BYU professor of Anthropology John E. Clark admits, “If one is not worried about pedagogical methods for ‘spreading’ the Bible, it could easily be said that the Spanish brought ‘Christianity’ to more natives than did any other Gentile nation.” Clark falsely concludes, “Indeed, the people of the YSA appear to have done almost nothing to take the Bible to the Indians” (John E. Clark, “The Final Battle for Cumorah Review of Christ in North America by Delbert W. Curtis,” FARMS Review 6:2 [Provo, Utah: FARMS, 1994], p. 92). Clark must advocate a position that Catholic missionaries left the Bible behind. If they taught the Indians about the Bible then it is problematic that the Book of Mormon was to fulfill the holy book for the native inhabitants of the North America. However, the Bible was taught and promoted among the native Indians by the Catholic missionaries. Certainly they were not “nothing.”
In order to allow the fulfillment of the “book” in the Book of Mormon Clark must ignore the use of the Bible by Protestants and Catholics. This is a poor analysis, considering the success of the Catholic missionaries like Father Junipero Serra (1713-1784), Father Eusebio Francisco Kino, S.J., (1645-1711), and Father Francisco Tomás Garcés, (1738-1781). In the early 1700s missionaries from France similarly set out to convert and teach the native Indians of Canada, the American Northeast and Great Lakes region. However, the missionaries ran into a Protestant mission field that had already been in place. These missionaries were chiefly from the British Isles, although in the Middle Colonies, substantial numbers were, among others, German- or Dutch-speaking Lutheran, Reformed, and Moravian church members. It appears that the Bible is in serious contention for being the first book to the many suggested locations for the Book of Mormon. Thus, we must question if there is any location of native Indians where the command by the Book of Mormon character Nephi would said a book “was carried forth among them.” Wherever the Book of Mormon geography is postulated, the Bible seems to be the first religious book taught in that region to the native population. This is an interesting and precarious predicament for Book of Mormon believers. (Matthew A. Paulson, Breaking the Mormon Code: A Critique of Mormon Scholarship Regarding Classical Christian Theology and the Book of Mormon [Livermore, Calif.: WingSpan Press, 2006, 2009], 212-13, emphasis added)
For Paulson, the book in 1 Nephi 13:20 is the Book of Mormon. However, if Paulson bothered to read the next few verses, he would see that it is the Bible, not the Book of Mormon, rendering void his “arguments”; the following is 1 Nephi 13:20-23 (emphasis added)
And it came to pass that I, Nephi, beheld that they did prosper in the land; and I beheld a book, and it was carried forth among them. And the angel said unto me: Knowest thou the meaning of the book? And I said unto him: I know not.
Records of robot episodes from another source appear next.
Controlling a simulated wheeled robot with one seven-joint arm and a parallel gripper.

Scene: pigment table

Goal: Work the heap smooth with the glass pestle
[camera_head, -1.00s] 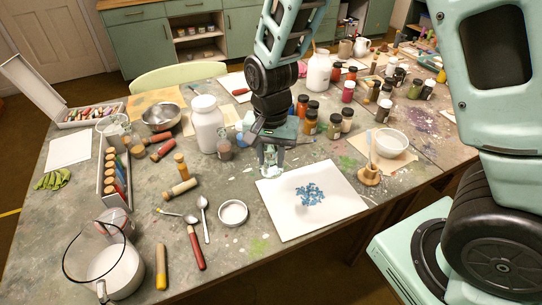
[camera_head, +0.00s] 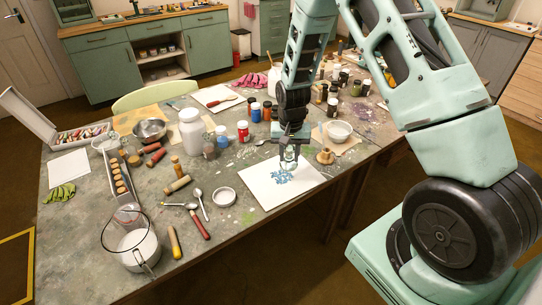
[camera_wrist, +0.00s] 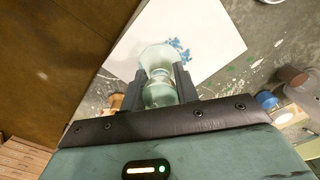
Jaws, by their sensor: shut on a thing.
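The glass pestle (camera_wrist: 156,60) is pale, clear green glass, held upright between the fingers of my gripper (camera_wrist: 160,80). In the head view the pestle (camera_head: 289,160) hangs below my gripper (camera_head: 288,146), over the upper part of the white slab (camera_head: 263,195). The heap of blue pigment (camera_head: 281,177) lies as loose crumbs near the middle of the slab, just below the pestle in the picture. In the wrist view the pestle hides part of the heap (camera_wrist: 183,50). I cannot tell whether the pestle touches the slab.
A wooden pestle stand (camera_head: 325,156) and a white bowl (camera_head: 339,131) stand right of the slab. A white jar (camera_head: 191,130) and several pigment jars stand behind.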

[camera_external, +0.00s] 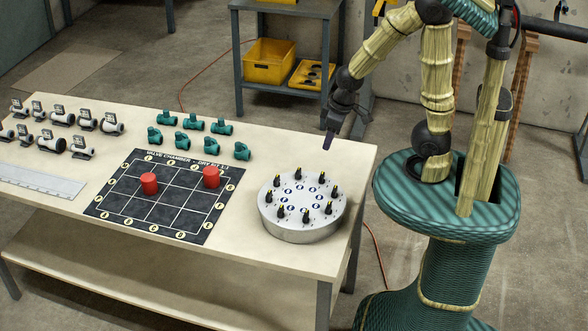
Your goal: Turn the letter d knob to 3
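A round metal dial plate (303,231) stands at the right end of the table. Several small black knobs with yellow marks ring its white top, with blue round labels inside the ring. The letters and numbers are too small to read, so I cannot tell which knob is d or where it points. My gripper (329,146) hangs above and behind the plate, near the table's far right edge, apart from every knob. Its fingers point down and look narrow. I cannot tell whether they are open or shut.
A black gridded board (165,218) with two red cylinders (149,183) lies left of the plate. Several teal pipe fittings (222,127) stand behind it. Several tagged fittings (63,119) and a pale ruler (38,182) are at the left. A shelf with yellow bins (269,63) stands behind.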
And he said: Behold it proceedeth out of the mouth of a Jew. And I, Nephi, beheld it; and he said unto me: The book that thou beholdest is a record of the Jews, which contains the covenants of the Lord, which he hath made unto the house of Israel; and it also containeth many of the prophecies of the holy prophets; and it is a record like unto the engravings which are upon the plates of brass, save there are not so many; nevertheless, they contain the covenants of the Lord, which he hath made unto the house of Israel; wherefore, they are of great worth unto the Gentiles.
So, instead of being a false prophecy (based on Paulson’s misreading of v. 20 as being a prophecy of the Book of Mormon), it supports the claim, forwarded by LDS scholars, that the Book of Mormon has a setting in Central America. For more on this, see, for example, John L. Sorenson, Mormon’s Codex: An Ancient American Book (Deseret, 2013) and Brant Gardner, The Traditions of the Fathers: The Book of Mormon as History (Greg Kofford Books, 2015).